* **What the exercise asks**
Retype exactly what runs from the first line of the data to the line with "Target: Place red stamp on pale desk", keeping both of those lines and skipping pictures.

-------- Rows

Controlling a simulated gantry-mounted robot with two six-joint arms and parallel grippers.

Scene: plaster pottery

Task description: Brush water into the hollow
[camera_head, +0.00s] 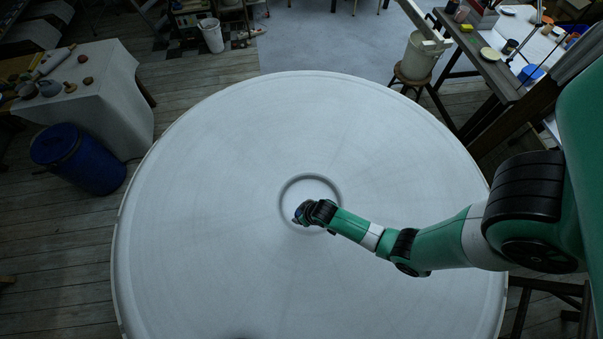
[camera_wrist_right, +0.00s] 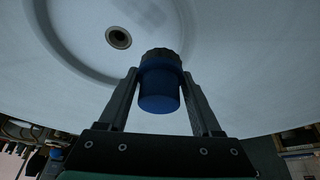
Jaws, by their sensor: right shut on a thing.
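A large round white plaster disc (camera_head: 215,200) fills the middle of the head view. At its centre is a shallow ring-edged hollow (camera_head: 308,186); its curved edge also shows in the right wrist view (camera_wrist_right: 50,45). My right gripper (camera_head: 303,214) is over the lower part of the hollow. In the right wrist view its two fingers (camera_wrist_right: 158,92) are shut on a blue cylindrical brush handle (camera_wrist_right: 158,95) with a dark end (camera_wrist_right: 160,57) pointing toward the plaster. I cannot tell whether that end touches the surface. My left gripper is out of view.
A small metal-rimmed hole (camera_wrist_right: 118,38) lies inside the hollow. A blue barrel (camera_head: 78,158) and a cloth-covered table (camera_head: 100,105) stand left of the disc. A white bucket (camera_head: 418,55) on a stool and a workbench (camera_head: 480,55) stand at upper right. The disc's left side is clear.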

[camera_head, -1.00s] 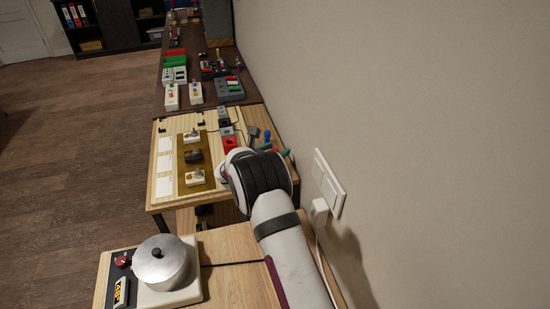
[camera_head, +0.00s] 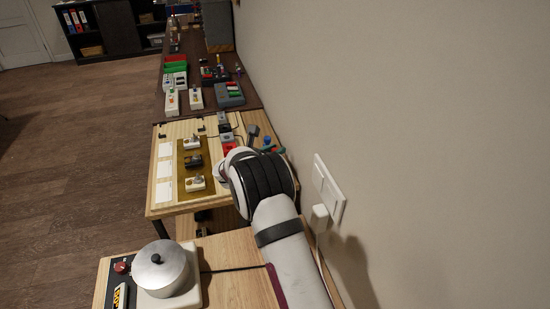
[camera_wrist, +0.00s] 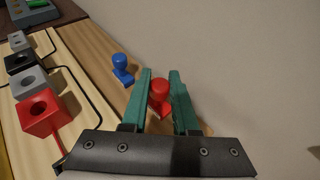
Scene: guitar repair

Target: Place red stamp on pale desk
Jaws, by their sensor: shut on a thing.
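In the wrist view, the red stamp (camera_wrist: 159,91) has a rounded knob and a wider base. It sits between the two green fingers of my gripper (camera_wrist: 160,80), which are shut on it. It appears upright, over the bare wood strip beside the wall; I cannot tell whether its base touches the wood. In the head view my arm hides the stamp and most of the gripper. The pale wooden desk (camera_head: 158,193) lies in front of and to the left of my arm there.
A red block with a hole (camera_wrist: 40,112) and other holed blocks stand to the left. A hotplate (camera_head: 188,296) with a pot (camera_head: 160,267) is on the near desk. The wall is close on the right.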

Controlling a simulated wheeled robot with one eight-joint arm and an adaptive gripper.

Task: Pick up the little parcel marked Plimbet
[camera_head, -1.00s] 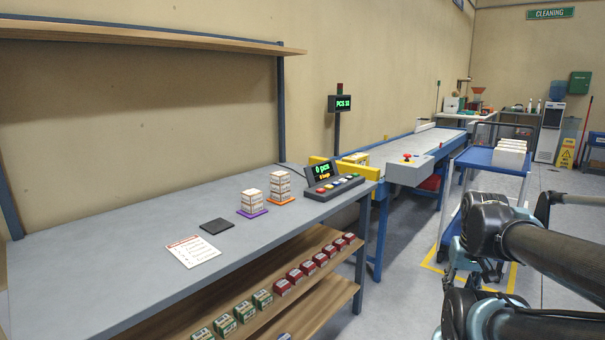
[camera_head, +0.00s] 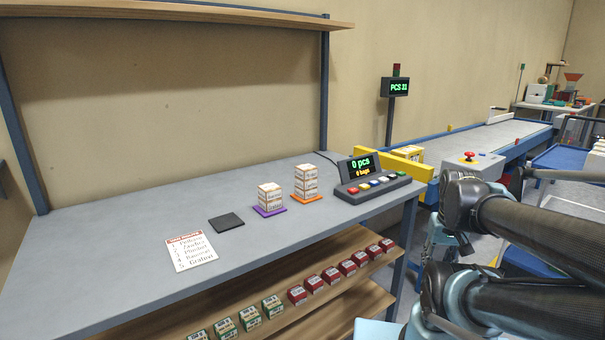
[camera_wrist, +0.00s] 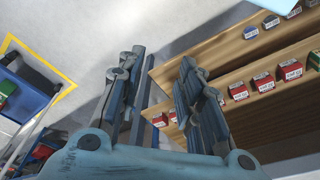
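No label is clear enough for me to tell which parcel is marked Plimbet. Small white and orange boxes (camera_head: 269,197) are stacked on a purple mat (camera_head: 269,211). A taller stack of similar boxes (camera_head: 306,182) stands on an orange mat. Below, the wooden shelf holds a row of small red boxes (camera_head: 330,276) and several small green boxes (camera_head: 250,317). My gripper (camera_wrist: 158,75) is open and empty in the wrist view, its two fingers apart. Red boxes (camera_wrist: 290,72) on shelves show to its right, out of its grasp.
The grey workbench (camera_head: 120,235) carries a black pad (camera_head: 226,222), a printed list (camera_head: 191,251) and a button console (camera_head: 373,192). An overhead shelf (camera_head: 190,12) runs along the wall. A conveyor (camera_head: 470,145) stands at right. The bench's left part is clear.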

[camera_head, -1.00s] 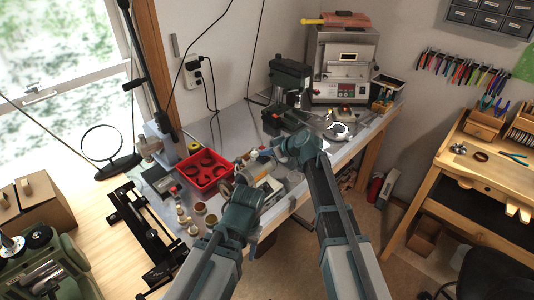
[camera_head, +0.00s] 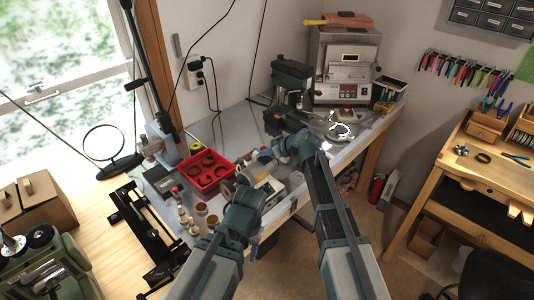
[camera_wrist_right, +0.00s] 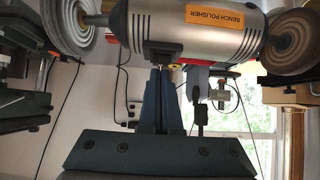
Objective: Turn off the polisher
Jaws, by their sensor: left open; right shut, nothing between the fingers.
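The bench polisher (camera_wrist_right: 190,27) is a silver cylinder with an orange label and a pale buffing wheel at each end. It fills the top of the right wrist view. In the head view the polisher (camera_head: 270,186) sits on the metal bench, partly hidden by my arms. My right gripper (camera_wrist_right: 161,70) is shut and empty, its tips close to the lower side of the motor housing; I cannot tell whether they touch. In the head view my right gripper (camera_head: 270,157) is behind the polisher. My left gripper (camera_head: 248,192) is open at the polisher's near side, its fingers mostly hidden. I cannot make out the switch's state.
A red tray (camera_head: 206,181) and small jars (camera_head: 185,218) lie left of the polisher. A drill press (camera_head: 290,88) and a small furnace (camera_head: 344,72) stand at the back. A black rail-like frame (camera_head: 140,228) lies at the left. A wooden workbench (camera_head: 470,190) is at the right.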

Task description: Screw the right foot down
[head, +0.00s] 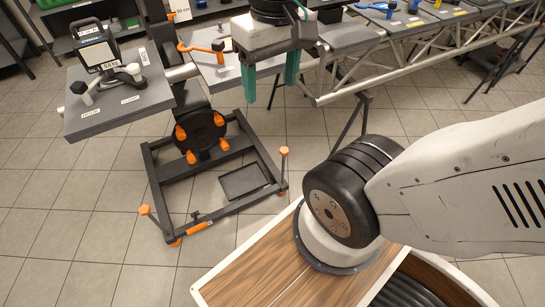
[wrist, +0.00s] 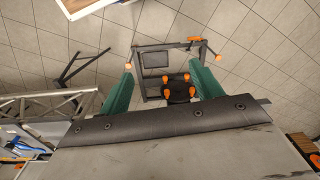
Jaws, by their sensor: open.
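A dark floor stand has a rectangular base frame (head: 165,205) with upright feet topped by orange knobs. The right foot (head: 285,152) stands at the frame's right corner, its knob raised above the frame. The left foot (head: 146,211) stands at the front left corner. In the wrist view, the foot beside the dark tray (wrist: 134,60) is at left and the other (wrist: 218,57) at right. My gripper (head: 270,93) is open and empty, its two green fingers pointing down, above and behind the right foot and clear of it. The fingers also show in the wrist view (wrist: 160,92).
An orange-handled tool (head: 200,228) lies at the frame's front edge. A dark tray (head: 245,180) sits inside the frame. Tiled floor around the frame is mostly clear.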

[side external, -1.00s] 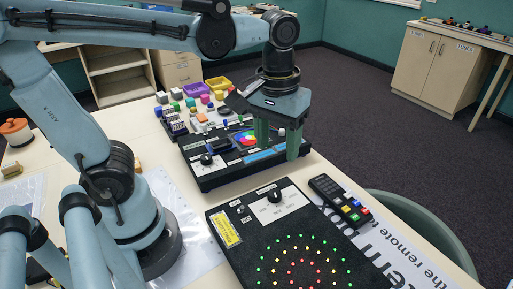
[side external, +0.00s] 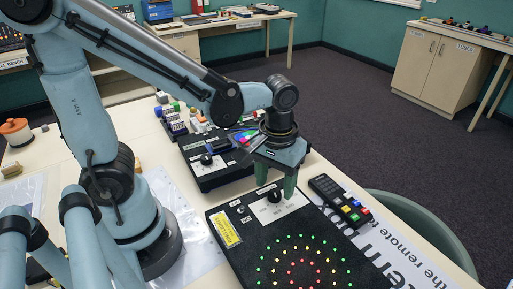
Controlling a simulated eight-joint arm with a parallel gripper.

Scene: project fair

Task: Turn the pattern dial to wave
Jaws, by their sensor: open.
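The black panel (side external: 222,263) lies flat on the table, with rings of small coloured lights on its front part. Its black dial (side external: 275,196) sits on a white label plate near the back edge; the lettering is too small to read, so I cannot tell its setting. My gripper (side external: 275,192) is pointed down at the dial, with its green fingers apart. One finger shows on each side of the dial. I cannot tell whether they touch it.
A second black box (side external: 215,182) with a knob stands just behind the panel. A black remote (side external: 340,200) with coloured buttons lies to the right on a printed banner (side external: 420,262). Small coloured blocks (side external: 175,106) stand at the back. A chair back (side external: 425,235) is at the table's right edge.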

----------------

* **Output below**
Controlling a simulated gantry-mounted robot with two six-joint arms and parallel grippers.

Scene: plaster pottery

Task description: Brush water into the hollow
[camera_head, +0.00s] 
[camera_wrist_right, +0.00s] 
Jaws, by their sensor: right shut on a thing.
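A large round white plaster disc (camera_head: 215,200) fills the middle of the head view. At its centre is a shallow ring-edged hollow (camera_head: 308,186); its curved edge also shows in the right wrist view (camera_wrist_right: 50,45). My right gripper (camera_head: 303,214) is over the lower part of the hollow. In the right wrist view its two fingers (camera_wrist_right: 158,92) are shut on a blue cylindrical brush handle (camera_wrist_right: 158,95) with a dark end (camera_wrist_right: 160,57) pointing toward the plaster. I cannot tell whether that end touches the surface. My left gripper is out of view.
A small metal-rimmed hole (camera_wrist_right: 118,38) lies inside the hollow. A blue barrel (camera_head: 78,158) and a cloth-covered table (camera_head: 100,105) stand left of the disc. A white bucket (camera_head: 418,55) on a stool and a workbench (camera_head: 480,55) stand at upper right. The disc's left side is clear.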

[camera_head, -1.00s] 
[camera_head, +0.00s] 
[camera_wrist, +0.00s] 
Scene: guitar repair

Target: Place red stamp on pale desk

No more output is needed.